Tool calls from robot episodes:
Begin
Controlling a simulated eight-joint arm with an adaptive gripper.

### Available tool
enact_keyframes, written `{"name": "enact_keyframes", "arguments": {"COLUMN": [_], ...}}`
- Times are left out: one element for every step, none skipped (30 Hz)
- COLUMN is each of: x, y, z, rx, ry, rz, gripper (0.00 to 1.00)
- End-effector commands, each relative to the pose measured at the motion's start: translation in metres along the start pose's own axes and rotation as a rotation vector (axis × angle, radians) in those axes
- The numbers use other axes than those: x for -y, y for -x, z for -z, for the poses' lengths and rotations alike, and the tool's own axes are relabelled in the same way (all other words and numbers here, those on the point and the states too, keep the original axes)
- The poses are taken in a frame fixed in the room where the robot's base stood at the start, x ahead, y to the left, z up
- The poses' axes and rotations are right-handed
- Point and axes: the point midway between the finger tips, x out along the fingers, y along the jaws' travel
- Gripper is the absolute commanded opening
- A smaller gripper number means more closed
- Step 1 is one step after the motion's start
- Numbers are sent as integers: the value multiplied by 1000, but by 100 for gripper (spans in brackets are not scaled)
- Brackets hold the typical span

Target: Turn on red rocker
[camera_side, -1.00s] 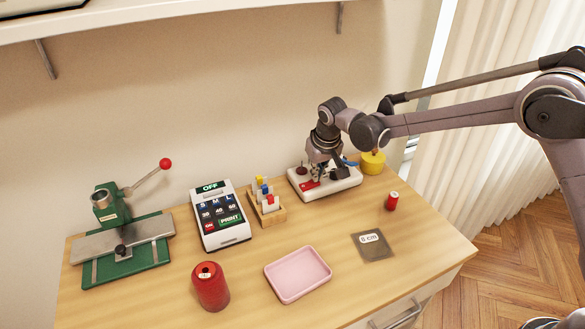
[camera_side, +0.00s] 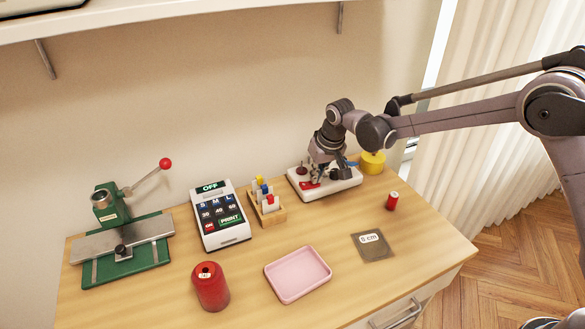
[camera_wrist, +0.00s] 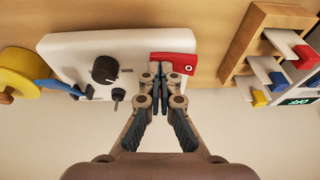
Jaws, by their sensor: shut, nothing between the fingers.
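The red rocker (camera_side: 309,185) sits on a white control box (camera_side: 340,187) at the back right of the table. In the wrist view the rocker (camera_wrist: 172,60) lies along one edge of the box (camera_wrist: 75,50), with a white ring mark at its right end. My gripper (camera_wrist: 160,78) is shut and empty, pointing down at the box. Its fingertips are at the left part of the rocker in the wrist view; I cannot tell whether they touch it. In the side view my gripper (camera_side: 322,176) is just right of the rocker and partly hides the box.
The box also carries a black knob (camera_wrist: 104,70), a small toggle (camera_wrist: 118,95) and a blue lever (camera_wrist: 58,86). A yellow round thing (camera_side: 372,162) stands right of the box. A wooden rack (camera_side: 268,208) with coloured pieces stands left.

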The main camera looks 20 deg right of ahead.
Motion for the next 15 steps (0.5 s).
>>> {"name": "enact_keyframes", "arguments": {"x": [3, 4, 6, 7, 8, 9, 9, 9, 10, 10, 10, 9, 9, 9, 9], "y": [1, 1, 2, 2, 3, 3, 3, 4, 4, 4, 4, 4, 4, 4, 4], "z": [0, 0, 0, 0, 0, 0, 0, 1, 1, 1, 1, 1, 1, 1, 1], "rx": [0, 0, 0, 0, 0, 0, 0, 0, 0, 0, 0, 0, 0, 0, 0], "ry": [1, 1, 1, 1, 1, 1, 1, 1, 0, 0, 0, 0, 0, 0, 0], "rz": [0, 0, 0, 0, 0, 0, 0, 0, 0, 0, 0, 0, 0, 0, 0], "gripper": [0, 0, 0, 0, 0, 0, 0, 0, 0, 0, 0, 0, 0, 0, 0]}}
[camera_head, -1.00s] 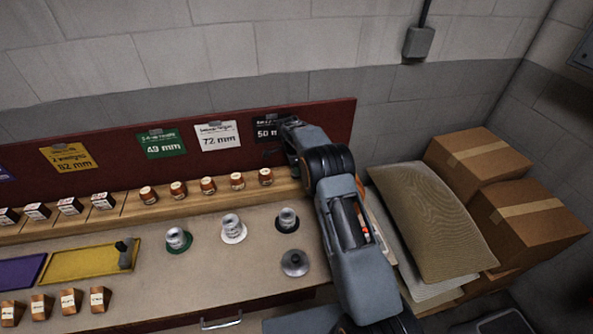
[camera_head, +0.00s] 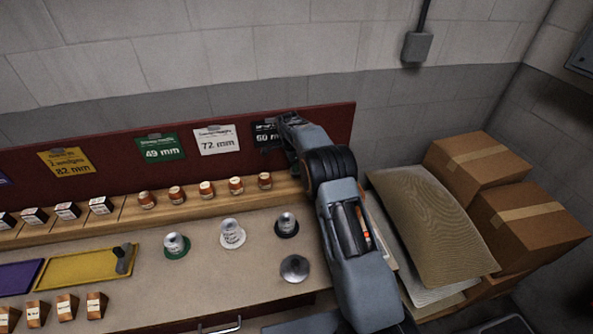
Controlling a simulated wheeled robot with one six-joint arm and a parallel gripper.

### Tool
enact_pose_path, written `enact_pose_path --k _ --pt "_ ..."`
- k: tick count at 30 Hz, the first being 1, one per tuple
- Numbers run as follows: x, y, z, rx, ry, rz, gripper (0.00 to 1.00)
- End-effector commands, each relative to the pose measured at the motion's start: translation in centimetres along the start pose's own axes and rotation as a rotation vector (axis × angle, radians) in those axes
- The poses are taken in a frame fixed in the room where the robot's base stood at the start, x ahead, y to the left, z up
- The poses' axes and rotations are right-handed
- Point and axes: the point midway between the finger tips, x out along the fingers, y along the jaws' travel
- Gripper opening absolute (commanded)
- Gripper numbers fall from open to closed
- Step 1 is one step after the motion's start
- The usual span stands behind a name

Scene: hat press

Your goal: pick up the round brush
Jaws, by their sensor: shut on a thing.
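My gripper (camera_head: 272,149) is at the far end of my arm, in front of the red back board and above the wooden ledge. It shows only as a small dark shape beside my wrist. It is shut on something that appears to be the round brush, but the held thing is too small and too hidden to make out. Its bristles and handle cannot be told apart from the jaws.
A yellow tray (camera_head: 75,268) holds a dark grey object (camera_head: 123,257). Small jars line the ledge (camera_head: 222,195).

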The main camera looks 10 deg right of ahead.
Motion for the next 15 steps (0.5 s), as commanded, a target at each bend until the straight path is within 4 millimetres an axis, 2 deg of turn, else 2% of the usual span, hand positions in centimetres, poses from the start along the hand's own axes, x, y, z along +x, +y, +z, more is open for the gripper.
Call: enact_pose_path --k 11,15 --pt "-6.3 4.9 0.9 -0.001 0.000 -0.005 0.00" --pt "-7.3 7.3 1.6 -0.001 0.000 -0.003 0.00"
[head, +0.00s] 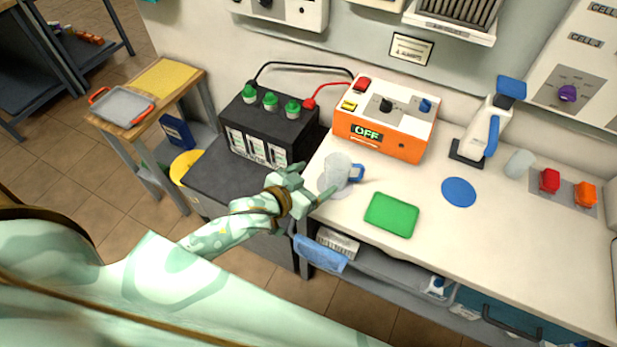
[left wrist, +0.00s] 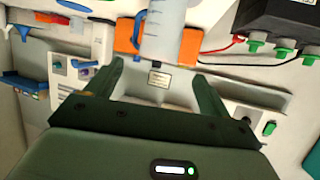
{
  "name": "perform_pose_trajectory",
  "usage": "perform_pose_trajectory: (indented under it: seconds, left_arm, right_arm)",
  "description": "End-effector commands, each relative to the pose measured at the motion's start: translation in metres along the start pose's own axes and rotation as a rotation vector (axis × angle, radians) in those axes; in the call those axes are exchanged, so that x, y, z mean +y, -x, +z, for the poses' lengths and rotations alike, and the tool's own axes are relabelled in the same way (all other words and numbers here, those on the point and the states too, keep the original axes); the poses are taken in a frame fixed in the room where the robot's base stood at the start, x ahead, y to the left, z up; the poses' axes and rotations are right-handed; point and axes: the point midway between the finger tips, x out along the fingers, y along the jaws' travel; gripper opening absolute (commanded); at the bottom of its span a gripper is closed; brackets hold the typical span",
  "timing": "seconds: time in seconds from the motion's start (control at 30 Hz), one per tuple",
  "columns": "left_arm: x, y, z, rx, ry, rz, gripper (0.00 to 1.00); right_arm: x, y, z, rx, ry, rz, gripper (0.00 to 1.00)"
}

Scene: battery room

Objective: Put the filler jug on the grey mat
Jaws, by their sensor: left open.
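The filler jug (head: 337,170) is translucent with a blue handle on its right. It stands upright at the left end of the white bench. My right gripper is out of view.
A black battery (head: 265,130) with green caps stands left of the jug. An orange charger (head: 385,120) reading OFF is behind it. A green mat (head: 391,215) and a blue disc (head: 459,192) lie to the right. The bench front right is clear.

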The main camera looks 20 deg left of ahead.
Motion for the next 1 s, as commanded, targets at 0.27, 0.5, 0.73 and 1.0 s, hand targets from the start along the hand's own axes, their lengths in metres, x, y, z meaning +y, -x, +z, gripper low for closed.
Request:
End
## Task to carry out
Search the data for the string "simulated". List each line that has it.

## Result for this task
Controlling a simulated eight-joint arm with an adaptive gripper.
Controlling a simulated wheeled robot with one six-joint arm and a parallel gripper.

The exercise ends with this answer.